Mesika noted that it was symbolic to be part of a meeting in a tent with Jews, Muslims and Christians, in the same place where Abraham had lived.
“Only a wise leader like Sheikh Jabari could bring together the sons of our father Abraham,” he said.
But Arnon and Jabari have been meeting for close to four years. Arnon said that just before Rosh Hashana, Jabari had prevented Palestinians and anarchists from destroying the Hazon David synagogue, a small outpost on the edge of Hebron.
“A few later we visited him and gave him a certificate of merit,” Arnon said.
“Since then there have been warm ties between us and we meet regularly,” he said.
He has brought many other people to meet with him as well.
Arnon added that he views Jabari as a brave man and a friend.
Wilder, who also has recently started to visit Jabari, said he was surprised when Jabari called him right before Shavuot to wish him a happy holiday.
Arnon said that both he and Jabari oppose a Palestinian state.
Jabari is not a Zionist, said Arnon. He is advancing his own Muslim ideas. “But,” he added, “they come together in some ways with our ideas.”
Jabari recalled a meeting he held in his home in 2008 with Hebron settlers. “We spoke honestly.
We put everything on the table. What are our requirements and needs,” he said.
After that, he said, “people [Palestinians] turned against me.”
However, their resistance did not deter him.
“This is a small ball that keeps rolling,” he said. “I hope we made progress in changing the way of thinking for some people who did not have anything to do with the peace process.”
Jabari added: “The Israeli nation is ready for peace. The Palestinians want peace.
“I just hope that we can lift this occupation...We would like to feel our dignity and freedom.”
Jabari later explained to The Jerusalem Post that his vision for the future was not two states, but one democratic state for all of its citizens in which Jews and Palestinians lived as equals.
Although he has never been to the United States, he imagines a state like it in Israel and the Palestinian territories with a similar type of democracy.
“There won’t be two states,” he said, as he looked out at the surrounding hills through an open flap in the tent. It is not possible, because Islam does not allow its followers to relinquish land, he said.

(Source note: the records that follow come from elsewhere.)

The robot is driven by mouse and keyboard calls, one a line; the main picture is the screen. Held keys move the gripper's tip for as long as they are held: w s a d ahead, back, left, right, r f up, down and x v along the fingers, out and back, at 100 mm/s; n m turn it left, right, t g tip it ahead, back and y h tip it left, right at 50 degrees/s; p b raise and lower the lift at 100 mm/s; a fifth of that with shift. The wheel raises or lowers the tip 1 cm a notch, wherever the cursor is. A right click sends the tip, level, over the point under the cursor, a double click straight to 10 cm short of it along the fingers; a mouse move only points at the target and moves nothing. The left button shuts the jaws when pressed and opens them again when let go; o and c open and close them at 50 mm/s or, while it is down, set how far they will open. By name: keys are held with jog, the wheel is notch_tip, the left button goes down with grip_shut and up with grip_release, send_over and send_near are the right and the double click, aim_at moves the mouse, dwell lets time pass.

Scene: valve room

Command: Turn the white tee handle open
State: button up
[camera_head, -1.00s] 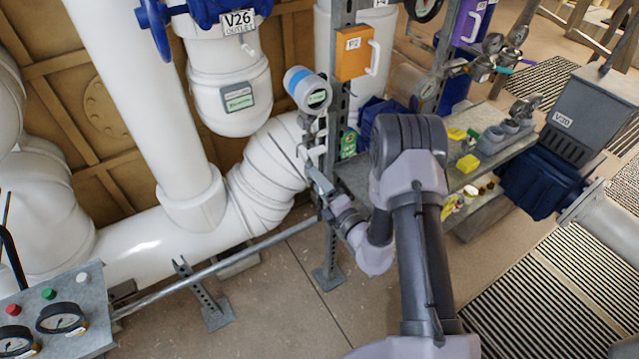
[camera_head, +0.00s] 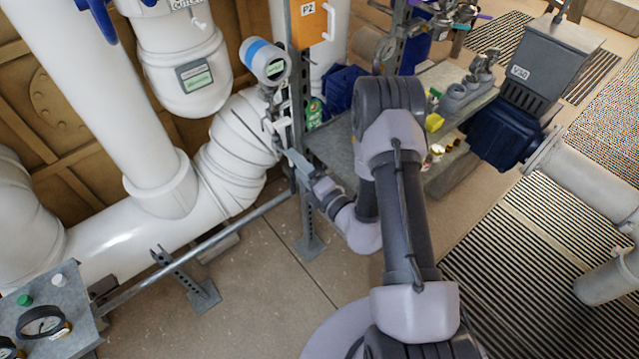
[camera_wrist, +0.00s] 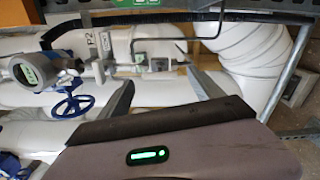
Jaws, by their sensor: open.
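In the head view, a small whitish fitting (camera_head: 269,125) sits under the blue-banded transmitter (camera_head: 262,60), beside the steel post. It may be the white tee handle, but it is too small and cluttered to be sure. My gripper (camera_head: 284,152) is just below and right of it, pointing up-left. In the wrist view, my gripper (camera_wrist: 163,84) has its two dark fingers wide apart, with nothing held between them. A pale upright part (camera_wrist: 100,72) stands just beyond the left finger, next to the transmitter (camera_wrist: 32,70). Whether it is the handle I cannot tell.
A blue handwheel (camera_wrist: 73,106) is left of my fingers. A thin bent rod (camera_wrist: 216,25) crosses above them. The steel post (camera_head: 297,100) and a low horizontal rail (camera_head: 215,232) are close to my arm. A grey shelf (camera_head: 330,150) is right of the post.

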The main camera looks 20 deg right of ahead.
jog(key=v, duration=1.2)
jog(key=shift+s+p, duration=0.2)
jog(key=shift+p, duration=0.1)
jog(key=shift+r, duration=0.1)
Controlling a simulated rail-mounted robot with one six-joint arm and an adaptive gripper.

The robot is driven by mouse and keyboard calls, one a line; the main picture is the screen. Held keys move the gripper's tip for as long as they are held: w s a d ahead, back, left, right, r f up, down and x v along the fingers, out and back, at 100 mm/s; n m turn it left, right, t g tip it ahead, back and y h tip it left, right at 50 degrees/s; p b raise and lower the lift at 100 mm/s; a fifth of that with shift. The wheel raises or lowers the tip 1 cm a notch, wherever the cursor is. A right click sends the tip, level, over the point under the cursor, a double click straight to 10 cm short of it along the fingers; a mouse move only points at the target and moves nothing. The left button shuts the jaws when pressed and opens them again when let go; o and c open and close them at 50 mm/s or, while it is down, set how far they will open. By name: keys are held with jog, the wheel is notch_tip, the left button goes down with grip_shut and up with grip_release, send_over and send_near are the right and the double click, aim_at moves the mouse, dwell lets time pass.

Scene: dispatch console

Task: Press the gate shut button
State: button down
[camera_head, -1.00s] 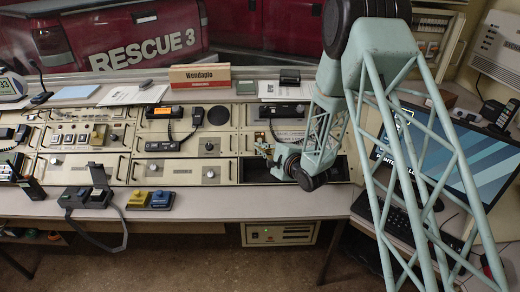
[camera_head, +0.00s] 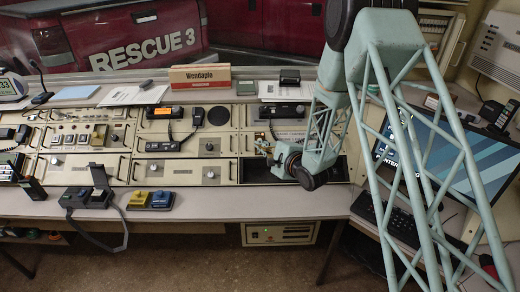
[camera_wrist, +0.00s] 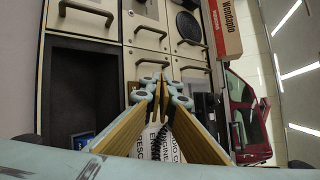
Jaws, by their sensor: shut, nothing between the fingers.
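My gripper (camera_head: 262,147) is in front of the right part of the console, above its panels. In the wrist view my gripper (camera_wrist: 160,85) has its two tan-padded fingers together at the tips, with nothing held. No gate shut label is readable, so I cannot tell which control is that button. Candidates are a panel with several square buttons (camera_head: 70,136) at the left, and a yellow box (camera_head: 138,200) and a blue box (camera_head: 162,200) on the desk front. My gripper is well to the right of all these and touches none of them.
A dark open recess (camera_head: 300,170) lies in the console below my gripper; the wrist view also shows a dark recess (camera_wrist: 75,95). A monitor (camera_head: 450,160) is at right.

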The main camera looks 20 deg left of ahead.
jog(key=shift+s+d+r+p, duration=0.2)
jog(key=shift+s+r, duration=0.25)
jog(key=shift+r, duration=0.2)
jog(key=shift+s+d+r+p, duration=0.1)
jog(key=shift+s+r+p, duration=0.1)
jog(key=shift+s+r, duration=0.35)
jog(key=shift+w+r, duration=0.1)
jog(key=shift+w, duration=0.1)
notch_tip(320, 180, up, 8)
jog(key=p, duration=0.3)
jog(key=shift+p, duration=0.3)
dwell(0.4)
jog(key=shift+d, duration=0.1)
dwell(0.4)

“In our religion, Tel Aviv is like Hebron,” he said.
The land belongs to God and the entire Muslim world, he said.
“I cannot sign away something that is not mine,” he said. But he can live together with Jews in one state, in which Palestinian rights and Jewish rights are preserved.
He said that if in the US, the son of a student from Kenya can become president, then in this region Jews and Palestinians can live together as equals in one country.
“This will happen,” Jabari said.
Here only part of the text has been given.